Robot trajectory data:

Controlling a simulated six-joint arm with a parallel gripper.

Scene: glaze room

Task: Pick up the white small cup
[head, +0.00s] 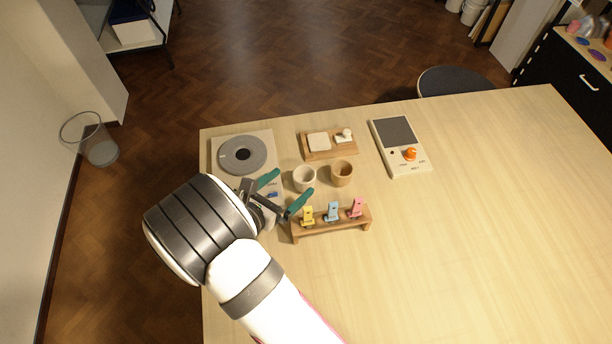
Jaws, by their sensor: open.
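The white small cup (304,179) stands upright on the table, right of the round grey disc and just left of a brown cup (342,174). My gripper (285,190) has its two teal fingers spread apart and empty. The fingertips are close to the left and front sides of the white cup, one toward its left, the other below it in the picture. I cannot tell whether they touch it or how high they are above the table.
A wooden rack (333,229) with yellow, blue and pink clips stands in front of the cups. A wooden tray (318,155) with small white items is behind. A device with an orange knob (410,154) is right. The table's right side (490,230) is clear.

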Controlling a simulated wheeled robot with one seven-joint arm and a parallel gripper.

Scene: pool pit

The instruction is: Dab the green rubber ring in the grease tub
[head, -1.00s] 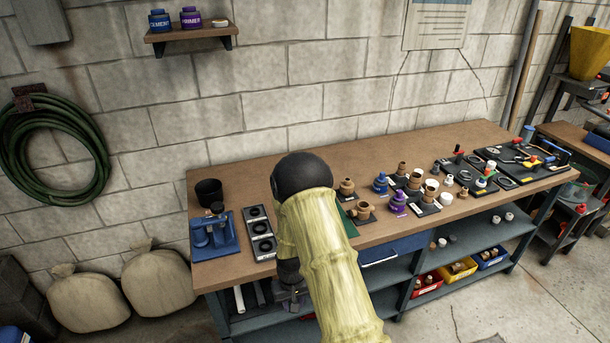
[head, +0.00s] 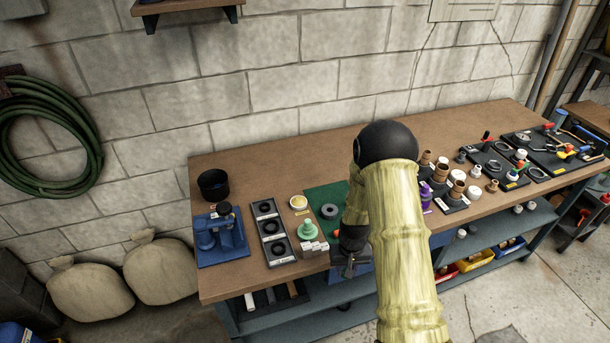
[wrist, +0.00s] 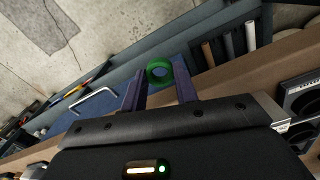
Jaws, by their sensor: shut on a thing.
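In the head view my gripper (head: 347,268) is partly hidden by my own arm, and the ring cannot be made out there. A small round tub with pale yellow content (head: 298,202), which looks like the grease tub, stands on the bench, behind a pale green stepped cone (head: 307,230). My gripper is to the right and front of the tub, apart from it.
A black tray with round wells (head: 272,234), a blue fixture (head: 220,238) and a black cup (head: 213,184) stand left of the tub. A green mat with a grey disc (head: 330,211) lies right of it. Fittings crowd the bench's right side. The bench's back strip is clear.

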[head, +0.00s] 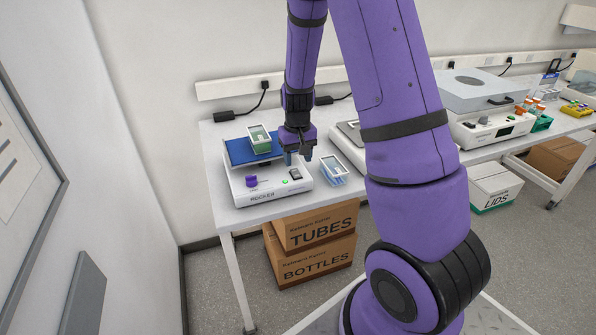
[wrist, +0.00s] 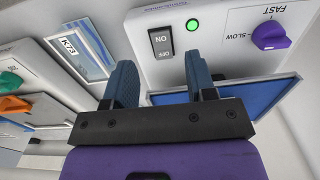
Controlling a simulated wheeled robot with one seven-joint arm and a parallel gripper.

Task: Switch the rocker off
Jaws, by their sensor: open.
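The rocker (head: 265,192) is a white box with a blue platform (head: 238,152) at the left end of the bench. Its front has a purple speed knob (head: 251,181), a lit green light (head: 285,182) and a dark ON/OFF switch (head: 295,174). The wrist view shows the switch (wrist: 161,43), the lit green light (wrist: 193,25) and the knob (wrist: 268,35) up close. My gripper (head: 299,157) is open and empty above the rocker's right side, near the switch. In the wrist view its blue-grey fingers (wrist: 162,80) are apart, with the switch beyond them. I see no contact with the switch.
A green-and-white box (head: 260,138) sits on the platform. A small blue-and-white tray (head: 334,170) lies on the bench close to the rocker's right. Another white device (head: 349,134) stands further right, partly behind my arm. Cardboard boxes (head: 312,240) are under the bench.

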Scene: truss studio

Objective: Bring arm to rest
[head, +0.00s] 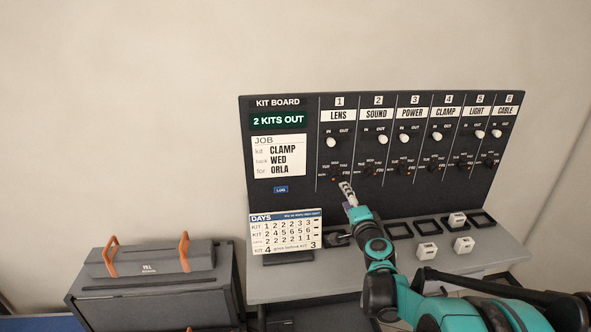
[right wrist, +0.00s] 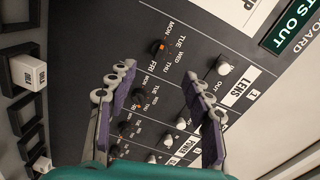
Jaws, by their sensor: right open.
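My right gripper (head: 347,190) is in front of the dark kit board (head: 285,195), near the lower part of the LENS and SOUND columns. Its arm rises from the lower right. In the right wrist view the two purple-padded fingers (right wrist: 155,80) are apart with nothing held between them. The LENS day dial (right wrist: 157,47) lies beyond the fingertips, apparently clear of them. The white LENS switch knob (right wrist: 223,66) is off to the right there. My left gripper is not in view.
White blocks (head: 427,251) and dark square frames (head: 398,230) sit on the grey ledge (head: 280,287). A DAYS card (head: 286,233) stands at the ledge's left. A grey case with orange handles (head: 150,260) lies on a cabinet (head: 155,305) at left. The wall above is clear.

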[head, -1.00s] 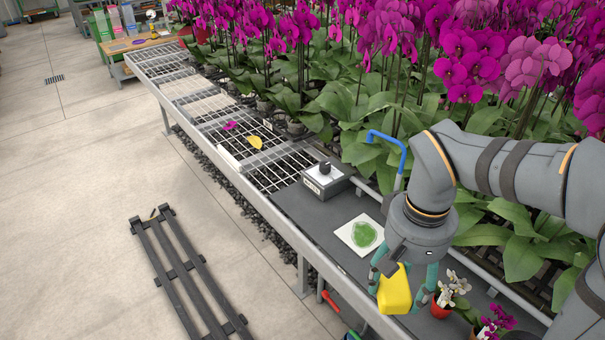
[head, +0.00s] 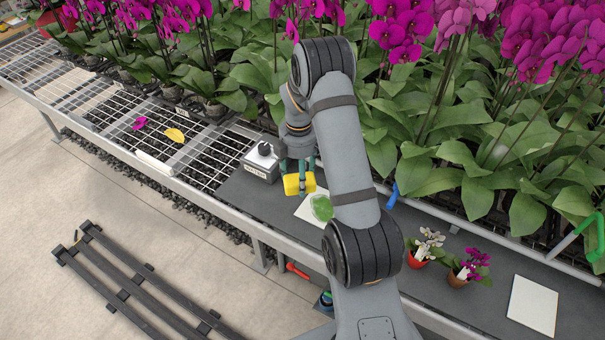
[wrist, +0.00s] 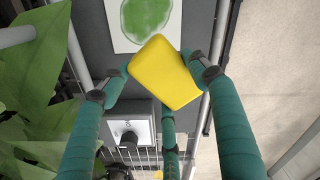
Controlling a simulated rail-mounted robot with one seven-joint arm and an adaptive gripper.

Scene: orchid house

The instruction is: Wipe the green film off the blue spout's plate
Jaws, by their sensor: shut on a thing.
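My gripper (head: 299,178) is shut on a yellow sponge (head: 299,185). The sponge is tilted between the green fingers in the wrist view (wrist: 165,73). A white plate (head: 304,214) with a round green film (head: 321,207) lies on the dark bench, just right of the sponge in the head view; my arm hides its right part. In the wrist view the sponge overlaps the near edge of the plate (wrist: 122,40), and the film (wrist: 146,15) shows beyond it. Whether it touches the plate I cannot tell. Only a bit of the blue spout (head: 392,196) shows behind my arm.
A grey box with a black knob (head: 263,150) stands left of the sponge. Two small potted orchids (head: 419,258) (head: 458,278) stand to the right. A second, clean white plate (head: 532,305) lies near a green spout (head: 585,235). Tall orchids line the back.

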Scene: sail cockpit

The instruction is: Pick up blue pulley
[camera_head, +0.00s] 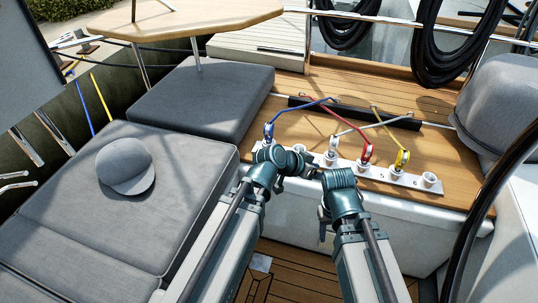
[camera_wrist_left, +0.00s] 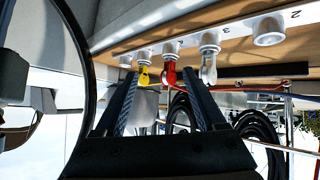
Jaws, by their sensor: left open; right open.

> _Goal_: Transcribe all the lines above exactly, apart from the pictures.

> _Response to this task_:
Controlling a simulated six-joint arm with a parallel gripper.

Scene: glaze room

Task: Pick up the white small cup
[head, +0.00s] 
Jaws, by their sensor: open.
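The white small cup (304,179) stands upright on the table, right of the round grey disc and just left of a brown cup (342,174). My gripper (285,190) has its two teal fingers spread apart and empty. The fingertips are close to the left and front sides of the white cup, one toward its left, the other below it in the picture. I cannot tell whether they touch it or how high they are above the table.
A wooden rack (333,229) with yellow, blue and pink clips stands in front of the cups. A wooden tray (318,155) with small white items is behind. A device with an orange knob (410,154) is right. The table's right side (490,230) is clear.

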Controlling a simulated wheeled robot with one seven-joint arm and a parallel gripper.

Scene: pool pit

The instruction is: Dab the green rubber ring in the grease tub
[head, -1.00s] 
[head, +0.00s] 
[wrist, +0.00s] 
Jaws, by their sensor: shut on a thing.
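In the head view my gripper (head: 347,268) is partly hidden by my own arm, and the ring cannot be made out there. A small round tub with pale yellow content (head: 298,202), which looks like the grease tub, stands on the bench, behind a pale green stepped cone (head: 307,230). My gripper is to the right and front of the tub, apart from it.
A black tray with round wells (head: 272,234), a blue fixture (head: 220,238) and a black cup (head: 213,184) stand left of the tub. A green mat with a grey disc (head: 330,211) lies right of it. Fittings crowd the bench's right side. The bench's back strip is clear.

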[head, +0.00s] 
[wrist, +0.00s] 
Controlling a simulated wheeled robot with one seven-joint arm and a parallel gripper.

Task: Switch the rocker off
Jaws, by their sensor: open.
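The rocker (head: 265,192) is a white box with a blue platform (head: 238,152) at the left end of the bench. Its front has a purple speed knob (head: 251,181), a lit green light (head: 285,182) and a dark ON/OFF switch (head: 295,174). The wrist view shows the switch (wrist: 161,43), the lit green light (wrist: 193,25) and the knob (wrist: 268,35) up close. My gripper (head: 299,157) is open and empty above the rocker's right side, near the switch. In the wrist view its blue-grey fingers (wrist: 162,80) are apart, with the switch beyond them. I see no contact with the switch.
A green-and-white box (head: 260,138) sits on the platform. A small blue-and-white tray (head: 334,170) lies on the bench close to the rocker's right. Another white device (head: 349,134) stands further right, partly behind my arm. Cardboard boxes (head: 312,240) are under the bench.

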Scene: truss studio

Objective: Bring arm to rest
[head, +0.00s] 
[right wrist, +0.00s] 
Jaws, by their sensor: right open.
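My right gripper (head: 347,190) is in front of the dark kit board (head: 285,195), near the lower part of the LENS and SOUND columns. Its arm rises from the lower right. In the right wrist view the two purple-padded fingers (right wrist: 155,80) are apart with nothing held between them. The LENS day dial (right wrist: 157,47) lies beyond the fingertips, apparently clear of them. The white LENS switch knob (right wrist: 223,66) is off to the right there. My left gripper is not in view.
White blocks (head: 427,251) and dark square frames (head: 398,230) sit on the grey ledge (head: 280,287). A DAYS card (head: 286,233) stands at the ledge's left. A grey case with orange handles (head: 150,260) lies on a cabinet (head: 155,305) at left. The wall above is clear.

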[head, -1.00s] 
[head, +0.00s] 
[wrist, +0.00s] 
Controlling a simulated rail-mounted robot with one seven-joint arm and an adaptive gripper.

Scene: orchid house

The instruction is: Wipe the green film off the blue spout's plate
Jaws, by their sensor: shut on a thing.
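My gripper (head: 299,178) is shut on a yellow sponge (head: 299,185). The sponge is tilted between the green fingers in the wrist view (wrist: 165,73). A white plate (head: 304,214) with a round green film (head: 321,207) lies on the dark bench, just right of the sponge in the head view; my arm hides its right part. In the wrist view the sponge overlaps the near edge of the plate (wrist: 122,40), and the film (wrist: 146,15) shows beyond it. Whether it touches the plate I cannot tell. Only a bit of the blue spout (head: 392,196) shows behind my arm.
A grey box with a black knob (head: 263,150) stands left of the sponge. Two small potted orchids (head: 419,258) (head: 458,278) stand to the right. A second, clean white plate (head: 532,305) lies near a green spout (head: 585,235). Tall orchids line the back.

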Scene: sail cockpit

The instruction is: Pick up blue pulley
[camera_head, +0.00s] 
[camera_wrist_left, +0.00s] 
Jaws, by their sensor: left open; right open.

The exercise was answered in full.